Auch in das Gefängnisleben man einen guten Einblick, da Stahl Yehya dort auch immer besuchte. Das Besondere ist, dass er ihn niemals aufgibt. Egal, was auch passiert, er hält weiterhin zu ihm und unterstützt auch seine Familie. Das finde ich zutiefst bewundernswert und zugleich auch in gewisser Weise sukrill.

Christian Stahl ist nicht einfach nur ein Journalist. Er selbst war der Nachbar von Yehya und begleitete ihn so schon früh in seinem Leben. Yehya beschreibt ihn selbst auch als Freund und sieht in ihm nicht nur ein Mittel zum Zweck, über das er sich vermarkten kann. Gerade durch diese intensive Beziehung der beiden fällt es dem Leser leichter, Yehyas Gedankengänge in gewisser Weise nachvollziehen zu können, da auch ihm Ungerechtigkeit widerfährt. Sein Potenzial, welches er in der Schule beweist, wird nicht unter den Teppich gekehrt, sondern wiederholt betont.
Stahl möchte zeigen, dass es Schwachsinn ist, ein Problem zu lösen, indem man versucht, die Wirkung einer Ursache zu verändern, aber die Ursache selbst beim Alten belässt.

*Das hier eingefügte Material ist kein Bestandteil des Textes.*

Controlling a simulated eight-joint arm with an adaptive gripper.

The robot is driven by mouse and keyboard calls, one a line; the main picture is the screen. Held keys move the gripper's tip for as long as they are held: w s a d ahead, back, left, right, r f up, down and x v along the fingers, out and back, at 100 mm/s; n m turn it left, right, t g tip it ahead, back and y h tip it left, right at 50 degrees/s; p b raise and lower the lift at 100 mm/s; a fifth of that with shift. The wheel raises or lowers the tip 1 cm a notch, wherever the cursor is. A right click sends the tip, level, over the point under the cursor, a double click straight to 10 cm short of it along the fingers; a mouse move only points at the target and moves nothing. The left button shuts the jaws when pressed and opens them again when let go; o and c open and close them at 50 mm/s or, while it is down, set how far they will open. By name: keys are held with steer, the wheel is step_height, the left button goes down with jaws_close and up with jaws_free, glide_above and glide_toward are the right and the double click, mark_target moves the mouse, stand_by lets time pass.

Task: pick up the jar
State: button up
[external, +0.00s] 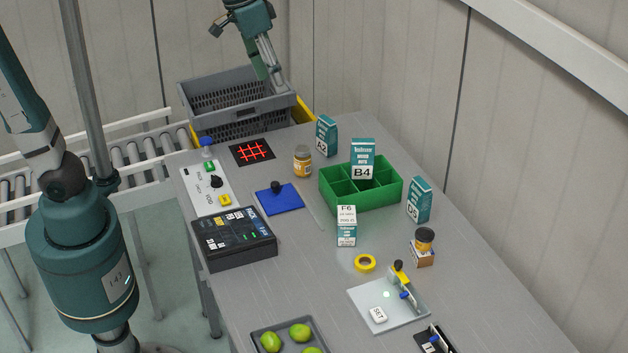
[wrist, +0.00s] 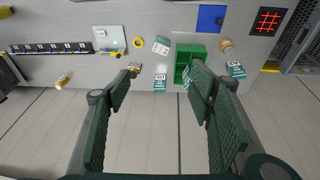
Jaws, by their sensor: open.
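A jar (external: 303,162) with amber contents and a pale lid stands upright on the grey table, left of the green divided box; it also shows in the wrist view (wrist: 227,45). A third jar-like item (wrist: 62,82) shows at the left of the wrist view.
The green divided box (external: 361,200) has cartons in and around it. A grey crate (external: 240,105) stands beyond the table's far end. A blue pad (external: 280,198), red-grid panel (external: 252,152) and control boxes lie left of the first jar. A tray with green fruit (external: 290,335) is in front.

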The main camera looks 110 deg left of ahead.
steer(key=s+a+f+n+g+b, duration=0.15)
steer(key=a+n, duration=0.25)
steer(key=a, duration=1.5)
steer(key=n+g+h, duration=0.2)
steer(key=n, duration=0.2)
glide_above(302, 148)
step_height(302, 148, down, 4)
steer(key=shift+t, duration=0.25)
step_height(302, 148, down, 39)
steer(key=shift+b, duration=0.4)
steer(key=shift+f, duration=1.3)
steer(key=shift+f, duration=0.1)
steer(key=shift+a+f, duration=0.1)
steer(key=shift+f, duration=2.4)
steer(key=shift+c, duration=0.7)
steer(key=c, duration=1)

Vor allem aber beweist dieses Buch, dass unsere Maßnahmen, um Ausländer auf den richtigen Weg zu bringen, die falschen sind, da diese für sie eine Auszeichnung sind bei ihren kriminellen Freunden. Aufgrund der Residenzpflicht kommen die Ausländer auch nicht aus ihrem alten Umfeld raus und sind so immer wieder mit der Kriminalität konfrontiert und zugleich ihrer hoffnungslosen Perspektive. Ein Teufelskreis, der beinahe zur Kriminalität motiviert.

Trotz der Subjektivität regt dieses Buch definitiv zum Nachdenken an und regt zugleich auch das Verständnis für Ausländer. Dieses Buch ist nicht als Entschuldigung gedacht, aber es bringt einem diese Menschen näher.
Die Botschaft dieses Buches: auch Ausländer verdienen es, den deutschen Staat durch ehrliche Arbeit bereichern zu dürfen.
Ein Gedanke, über den es sich definitiv nachzudenken lohnt.